The next step came in 1966, when black box-equipped F-100s were deployed to Southeast Asia and sent into North Vietnam. Al Lamb and Jack Donovan, flying one of these F-100s, killed the first SA-2 site (with rockets and strafing; later Weasels used a mix of Shrike radar-homing missiles, 20mm cannon, cluster bombs, general-purpose bombs, and sometimes, high-velocity rockets). Unfortunately, the F-100s were slow and vulnerable when flying in the heavy defenses over North Vietnam and took too many losses. As a result, this initial cadre of Wild Weasels returned to Nellis, and ATI built even newer black boxes for F-105s, which greatly improved their radar detection system. Since F-105s had a crude heads-up display, ATI could install antennas on the nose of the aircraft, and a red dot was projected on the pilot’s gun sight that showed the location of the SAM radar on the ground. F-105s also carried more munitions, and they were faster and more survivable than the first F-100 Weasels.

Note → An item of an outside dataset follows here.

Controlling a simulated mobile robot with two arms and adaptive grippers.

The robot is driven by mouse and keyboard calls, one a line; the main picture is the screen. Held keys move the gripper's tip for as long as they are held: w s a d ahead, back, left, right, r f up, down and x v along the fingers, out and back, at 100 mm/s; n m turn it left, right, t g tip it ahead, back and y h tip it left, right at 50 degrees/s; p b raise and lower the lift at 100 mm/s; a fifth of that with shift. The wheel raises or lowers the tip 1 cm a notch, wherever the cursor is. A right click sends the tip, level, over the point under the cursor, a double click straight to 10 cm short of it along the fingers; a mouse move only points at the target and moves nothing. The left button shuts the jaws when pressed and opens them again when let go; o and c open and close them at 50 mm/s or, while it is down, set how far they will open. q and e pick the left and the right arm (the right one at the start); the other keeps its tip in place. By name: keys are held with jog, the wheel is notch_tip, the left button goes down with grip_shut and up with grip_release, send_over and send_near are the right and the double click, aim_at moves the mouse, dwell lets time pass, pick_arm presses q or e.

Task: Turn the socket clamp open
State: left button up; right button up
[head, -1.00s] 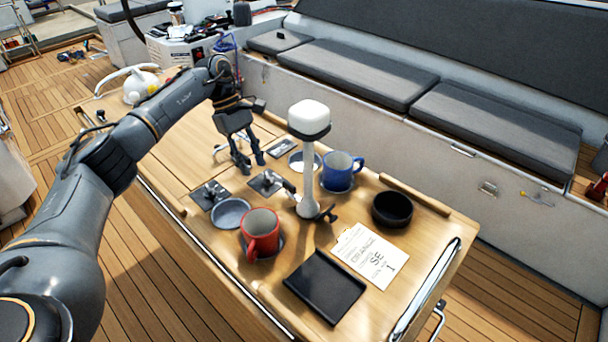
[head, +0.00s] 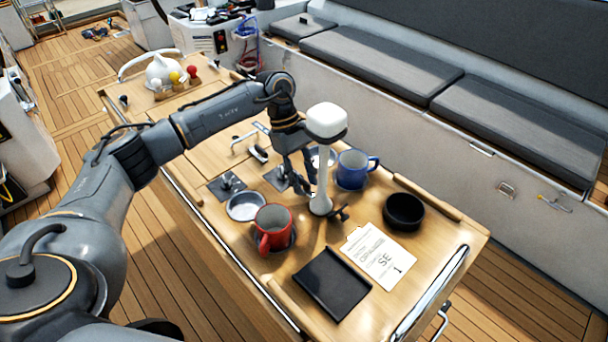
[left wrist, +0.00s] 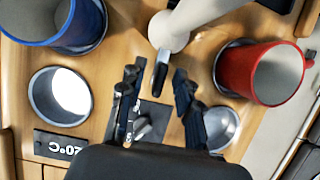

★ At Nellis, meanwhile, Horner volunteered for a variety of test programs designed to introduce into the war the AT-37 Dragonfly (a T-37 jet trainer modified into an air-to-ground aircraft for counterinsurgency warfare; it was sold to several Third World nations) and F-5 Tiger Jet (a T-38 aircraft modified to act as a supersonic fighter; it was easy to fly and maintain, low in cost, and could be used by nations with small air forces; thousands of these aircraft are still flying today throughout the world). But he was turned down, just as he’d been turned down repeatedly for well over a year whenever he’d asked to return to Southeast Asia. He remained at Nellis.